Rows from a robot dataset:

-- START --

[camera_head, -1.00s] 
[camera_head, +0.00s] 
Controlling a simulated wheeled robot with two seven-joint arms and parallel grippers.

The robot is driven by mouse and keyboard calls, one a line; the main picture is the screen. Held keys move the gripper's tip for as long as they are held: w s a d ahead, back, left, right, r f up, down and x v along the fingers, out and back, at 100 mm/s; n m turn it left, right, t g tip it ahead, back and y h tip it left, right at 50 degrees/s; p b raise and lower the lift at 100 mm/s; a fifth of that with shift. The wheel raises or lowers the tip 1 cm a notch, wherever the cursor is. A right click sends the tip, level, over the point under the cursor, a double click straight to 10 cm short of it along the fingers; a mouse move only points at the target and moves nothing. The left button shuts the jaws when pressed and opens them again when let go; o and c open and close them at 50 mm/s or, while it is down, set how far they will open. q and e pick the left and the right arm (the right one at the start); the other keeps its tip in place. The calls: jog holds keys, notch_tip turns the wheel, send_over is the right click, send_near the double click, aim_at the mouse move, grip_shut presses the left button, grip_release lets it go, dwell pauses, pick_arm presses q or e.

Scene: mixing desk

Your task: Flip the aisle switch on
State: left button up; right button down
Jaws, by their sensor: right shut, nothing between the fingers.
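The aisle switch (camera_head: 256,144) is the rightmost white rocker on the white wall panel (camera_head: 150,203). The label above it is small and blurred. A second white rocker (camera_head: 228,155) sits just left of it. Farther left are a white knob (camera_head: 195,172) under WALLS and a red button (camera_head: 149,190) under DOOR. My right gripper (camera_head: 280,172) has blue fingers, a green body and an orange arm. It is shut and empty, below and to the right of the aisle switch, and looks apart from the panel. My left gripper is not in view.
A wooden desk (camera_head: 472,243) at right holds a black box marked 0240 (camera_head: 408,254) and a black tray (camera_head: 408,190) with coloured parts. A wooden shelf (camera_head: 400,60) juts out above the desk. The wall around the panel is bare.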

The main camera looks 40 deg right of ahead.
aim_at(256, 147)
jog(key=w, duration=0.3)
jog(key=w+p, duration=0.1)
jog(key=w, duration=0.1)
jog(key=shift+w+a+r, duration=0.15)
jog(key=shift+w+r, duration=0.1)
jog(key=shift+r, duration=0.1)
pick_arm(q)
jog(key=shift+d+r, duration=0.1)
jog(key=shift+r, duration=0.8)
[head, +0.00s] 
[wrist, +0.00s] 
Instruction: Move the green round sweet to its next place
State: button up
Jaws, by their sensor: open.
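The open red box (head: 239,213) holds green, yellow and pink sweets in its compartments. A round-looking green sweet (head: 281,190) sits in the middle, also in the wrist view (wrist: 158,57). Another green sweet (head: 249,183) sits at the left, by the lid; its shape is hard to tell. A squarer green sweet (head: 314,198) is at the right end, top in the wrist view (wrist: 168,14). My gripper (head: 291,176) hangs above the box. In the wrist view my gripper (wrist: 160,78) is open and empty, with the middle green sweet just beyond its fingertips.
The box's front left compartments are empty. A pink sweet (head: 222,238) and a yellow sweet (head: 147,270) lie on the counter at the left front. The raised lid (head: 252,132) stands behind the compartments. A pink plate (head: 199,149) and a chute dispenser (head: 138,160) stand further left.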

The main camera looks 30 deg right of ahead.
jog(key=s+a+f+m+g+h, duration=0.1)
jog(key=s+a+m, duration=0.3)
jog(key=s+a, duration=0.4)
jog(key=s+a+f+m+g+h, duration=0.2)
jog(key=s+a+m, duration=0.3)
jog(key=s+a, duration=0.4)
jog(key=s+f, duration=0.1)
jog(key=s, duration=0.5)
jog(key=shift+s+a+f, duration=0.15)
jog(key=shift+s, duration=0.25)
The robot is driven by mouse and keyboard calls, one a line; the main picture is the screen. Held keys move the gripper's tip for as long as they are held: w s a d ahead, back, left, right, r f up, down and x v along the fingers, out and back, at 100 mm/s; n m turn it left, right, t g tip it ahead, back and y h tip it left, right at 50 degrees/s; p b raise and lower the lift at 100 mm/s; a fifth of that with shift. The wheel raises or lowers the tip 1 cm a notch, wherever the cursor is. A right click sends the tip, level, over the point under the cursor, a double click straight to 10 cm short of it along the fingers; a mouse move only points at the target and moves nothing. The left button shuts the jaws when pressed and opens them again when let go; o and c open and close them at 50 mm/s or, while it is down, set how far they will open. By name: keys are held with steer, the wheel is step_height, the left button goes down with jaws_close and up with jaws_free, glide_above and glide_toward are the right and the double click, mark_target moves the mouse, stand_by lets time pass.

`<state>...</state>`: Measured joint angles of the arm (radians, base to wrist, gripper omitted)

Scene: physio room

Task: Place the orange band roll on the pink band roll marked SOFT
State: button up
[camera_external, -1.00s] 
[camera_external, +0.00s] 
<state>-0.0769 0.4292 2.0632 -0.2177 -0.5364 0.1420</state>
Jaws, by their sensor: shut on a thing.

-- END --

What the task asks: Find "Scene". Copy every line it occurs in.

Result for this task:
Scene: mixing desk
Scene: physio room

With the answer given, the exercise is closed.